▶ [EXERCISE]: Return verbatim the inclusive range of lines running from the line that contains "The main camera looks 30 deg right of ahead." to the line that contains "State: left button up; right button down". Omit every other line.

▶ [DATA]:
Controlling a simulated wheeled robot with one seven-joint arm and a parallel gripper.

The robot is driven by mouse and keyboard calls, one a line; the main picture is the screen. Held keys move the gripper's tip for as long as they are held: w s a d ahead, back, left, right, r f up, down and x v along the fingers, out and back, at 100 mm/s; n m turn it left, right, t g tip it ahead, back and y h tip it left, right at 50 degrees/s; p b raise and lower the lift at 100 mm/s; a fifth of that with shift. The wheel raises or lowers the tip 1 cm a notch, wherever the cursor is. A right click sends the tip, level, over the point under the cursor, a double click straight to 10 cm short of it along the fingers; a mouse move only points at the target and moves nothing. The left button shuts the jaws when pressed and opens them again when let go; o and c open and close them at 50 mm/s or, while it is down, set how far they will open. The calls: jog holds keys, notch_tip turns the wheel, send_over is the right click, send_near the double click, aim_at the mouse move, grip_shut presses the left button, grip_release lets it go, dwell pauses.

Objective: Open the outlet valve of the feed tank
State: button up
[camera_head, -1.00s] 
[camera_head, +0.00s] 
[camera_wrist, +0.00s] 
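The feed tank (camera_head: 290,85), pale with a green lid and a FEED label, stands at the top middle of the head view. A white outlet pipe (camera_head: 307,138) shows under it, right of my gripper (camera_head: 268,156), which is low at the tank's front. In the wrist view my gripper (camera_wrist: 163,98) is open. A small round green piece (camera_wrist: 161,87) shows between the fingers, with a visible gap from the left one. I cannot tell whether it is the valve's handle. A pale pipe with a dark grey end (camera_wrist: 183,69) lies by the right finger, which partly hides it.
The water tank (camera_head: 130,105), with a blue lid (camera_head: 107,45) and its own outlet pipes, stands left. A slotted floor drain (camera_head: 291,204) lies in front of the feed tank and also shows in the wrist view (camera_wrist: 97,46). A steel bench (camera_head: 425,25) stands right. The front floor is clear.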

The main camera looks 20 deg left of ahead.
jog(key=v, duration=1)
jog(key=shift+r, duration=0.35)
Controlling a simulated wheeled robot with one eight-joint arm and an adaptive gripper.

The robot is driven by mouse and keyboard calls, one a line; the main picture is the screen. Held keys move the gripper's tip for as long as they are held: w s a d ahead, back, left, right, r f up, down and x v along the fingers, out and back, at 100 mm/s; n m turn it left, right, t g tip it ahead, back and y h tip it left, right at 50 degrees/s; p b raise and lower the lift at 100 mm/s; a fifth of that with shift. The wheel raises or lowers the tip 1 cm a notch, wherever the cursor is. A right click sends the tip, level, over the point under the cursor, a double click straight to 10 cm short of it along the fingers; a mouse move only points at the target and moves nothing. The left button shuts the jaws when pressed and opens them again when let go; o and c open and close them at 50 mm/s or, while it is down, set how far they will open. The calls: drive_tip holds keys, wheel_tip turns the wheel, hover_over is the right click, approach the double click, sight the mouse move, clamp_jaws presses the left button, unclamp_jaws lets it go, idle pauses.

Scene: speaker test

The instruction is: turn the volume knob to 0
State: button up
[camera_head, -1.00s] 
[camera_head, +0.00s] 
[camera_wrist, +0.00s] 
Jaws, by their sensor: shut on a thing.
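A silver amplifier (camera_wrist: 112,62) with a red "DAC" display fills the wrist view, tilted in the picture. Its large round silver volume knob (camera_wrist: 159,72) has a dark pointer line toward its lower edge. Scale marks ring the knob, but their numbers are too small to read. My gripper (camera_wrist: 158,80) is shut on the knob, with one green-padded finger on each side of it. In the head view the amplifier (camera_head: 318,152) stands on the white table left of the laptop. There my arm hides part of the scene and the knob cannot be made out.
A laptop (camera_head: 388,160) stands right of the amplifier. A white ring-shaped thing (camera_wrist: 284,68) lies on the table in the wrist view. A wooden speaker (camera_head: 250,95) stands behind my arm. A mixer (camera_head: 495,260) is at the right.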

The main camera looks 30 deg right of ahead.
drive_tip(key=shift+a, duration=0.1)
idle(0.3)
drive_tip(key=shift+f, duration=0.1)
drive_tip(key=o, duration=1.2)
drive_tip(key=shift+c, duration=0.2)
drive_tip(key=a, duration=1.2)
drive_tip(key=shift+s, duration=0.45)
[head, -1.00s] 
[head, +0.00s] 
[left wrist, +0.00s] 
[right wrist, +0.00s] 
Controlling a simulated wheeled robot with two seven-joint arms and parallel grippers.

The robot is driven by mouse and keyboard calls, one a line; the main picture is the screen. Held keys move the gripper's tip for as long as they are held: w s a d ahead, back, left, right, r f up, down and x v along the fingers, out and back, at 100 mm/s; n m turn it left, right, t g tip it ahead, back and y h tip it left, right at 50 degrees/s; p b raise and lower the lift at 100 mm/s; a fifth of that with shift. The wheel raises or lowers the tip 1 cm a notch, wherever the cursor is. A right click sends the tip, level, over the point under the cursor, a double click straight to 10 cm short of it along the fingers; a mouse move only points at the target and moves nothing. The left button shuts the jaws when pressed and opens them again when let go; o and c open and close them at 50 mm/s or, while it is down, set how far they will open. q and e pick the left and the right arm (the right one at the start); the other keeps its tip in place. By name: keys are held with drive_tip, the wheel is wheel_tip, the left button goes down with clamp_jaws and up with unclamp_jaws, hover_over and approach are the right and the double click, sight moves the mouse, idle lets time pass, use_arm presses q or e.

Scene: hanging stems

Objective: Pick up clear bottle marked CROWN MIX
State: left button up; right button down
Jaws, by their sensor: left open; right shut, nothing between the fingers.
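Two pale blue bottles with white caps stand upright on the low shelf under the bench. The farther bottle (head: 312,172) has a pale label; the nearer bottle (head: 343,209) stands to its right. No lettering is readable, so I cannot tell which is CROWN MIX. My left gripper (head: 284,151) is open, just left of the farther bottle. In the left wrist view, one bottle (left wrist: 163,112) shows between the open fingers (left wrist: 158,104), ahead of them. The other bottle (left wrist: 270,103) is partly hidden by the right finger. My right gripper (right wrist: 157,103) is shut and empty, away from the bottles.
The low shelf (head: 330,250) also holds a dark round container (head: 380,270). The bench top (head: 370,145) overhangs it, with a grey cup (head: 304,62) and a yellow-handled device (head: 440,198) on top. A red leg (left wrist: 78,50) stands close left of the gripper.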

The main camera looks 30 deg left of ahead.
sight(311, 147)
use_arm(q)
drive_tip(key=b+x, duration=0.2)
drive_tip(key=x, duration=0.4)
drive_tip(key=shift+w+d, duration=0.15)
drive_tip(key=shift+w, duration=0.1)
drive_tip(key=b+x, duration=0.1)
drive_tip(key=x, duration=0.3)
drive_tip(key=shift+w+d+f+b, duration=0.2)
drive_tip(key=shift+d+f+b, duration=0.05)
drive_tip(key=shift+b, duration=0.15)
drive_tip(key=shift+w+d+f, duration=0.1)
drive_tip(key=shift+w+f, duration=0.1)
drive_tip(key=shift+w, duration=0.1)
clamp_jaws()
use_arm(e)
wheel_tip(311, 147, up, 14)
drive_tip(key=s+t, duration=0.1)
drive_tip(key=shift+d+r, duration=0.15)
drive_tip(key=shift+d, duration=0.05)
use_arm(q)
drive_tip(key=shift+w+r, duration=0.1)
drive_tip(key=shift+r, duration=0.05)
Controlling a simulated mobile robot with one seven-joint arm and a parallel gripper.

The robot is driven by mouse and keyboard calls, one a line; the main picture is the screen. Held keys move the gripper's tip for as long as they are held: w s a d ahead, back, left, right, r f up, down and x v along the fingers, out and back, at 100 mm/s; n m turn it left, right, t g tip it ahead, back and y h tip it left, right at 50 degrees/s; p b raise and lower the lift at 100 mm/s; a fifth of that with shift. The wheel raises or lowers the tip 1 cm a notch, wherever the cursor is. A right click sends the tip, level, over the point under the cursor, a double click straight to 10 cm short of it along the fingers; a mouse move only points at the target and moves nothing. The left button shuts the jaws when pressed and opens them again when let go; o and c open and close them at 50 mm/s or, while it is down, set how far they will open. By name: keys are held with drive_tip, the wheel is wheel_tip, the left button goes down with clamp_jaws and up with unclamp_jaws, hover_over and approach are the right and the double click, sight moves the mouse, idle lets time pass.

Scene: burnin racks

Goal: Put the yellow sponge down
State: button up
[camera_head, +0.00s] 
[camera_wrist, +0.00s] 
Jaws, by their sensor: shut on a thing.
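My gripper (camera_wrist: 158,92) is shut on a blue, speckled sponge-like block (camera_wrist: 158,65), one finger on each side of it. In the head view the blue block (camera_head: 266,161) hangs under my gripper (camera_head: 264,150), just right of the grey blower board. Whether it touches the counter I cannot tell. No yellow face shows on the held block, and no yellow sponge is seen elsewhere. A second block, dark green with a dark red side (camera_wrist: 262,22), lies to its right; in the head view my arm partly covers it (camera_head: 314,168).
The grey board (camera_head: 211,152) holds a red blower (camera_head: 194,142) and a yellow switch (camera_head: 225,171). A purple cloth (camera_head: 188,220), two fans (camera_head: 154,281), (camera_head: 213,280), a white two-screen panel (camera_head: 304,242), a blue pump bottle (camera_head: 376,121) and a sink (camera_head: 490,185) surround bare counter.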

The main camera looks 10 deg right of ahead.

▶ [OUTPUT]:
The main camera looks 30 deg right of ahead.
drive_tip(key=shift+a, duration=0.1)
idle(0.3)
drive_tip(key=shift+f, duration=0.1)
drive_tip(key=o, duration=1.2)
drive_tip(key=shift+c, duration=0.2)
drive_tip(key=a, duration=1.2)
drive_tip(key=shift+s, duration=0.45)
[head, -1.00s] 
[head, +0.00s] 
[left wrist, +0.00s] 
[right wrist, +0.00s] 
Controlling a simulated wheeled robot with two seven-joint arms and parallel grippers.

The robot is driven by mouse and keyboard calls, one a line; the main picture is the screen. Held keys move the gripper's tip for as long as they are held: w s a d ahead, back, left, right, r f up, down and x v along the fingers, out and back, at 100 mm/s; n m turn it left, right, t g tip it ahead, back and y h tip it left, right at 50 degrees/s; p b raise and lower the lift at 100 mm/s; a fifth of that with shift. The wheel raises or lowers the tip 1 cm a notch, wherever the cursor is. A right click sends the tip, level, over the point under the cursor, a double click straight to 10 cm short of it along the fingers; a mouse move only points at the target and moves nothing. The left button shuts the jaws when pressed and opens them again when let go; o and c open and close them at 50 mm/s or, while it is down, set how far they will open. q and e pick the left and the right arm (the right one at the start); the other keeps its tip in place. By name: keys are held with drive_tip, the wheel is wheel_tip, the left button goes down with clamp_jaws and up with unclamp_jaws, hover_over and approach are the right and the double click, sight moves the mouse, idle lets time pass, use_arm presses q or e.

Scene: hanging stems

Objective: Pick up clear bottle marked CROWN MIX
State: left button up; right button down

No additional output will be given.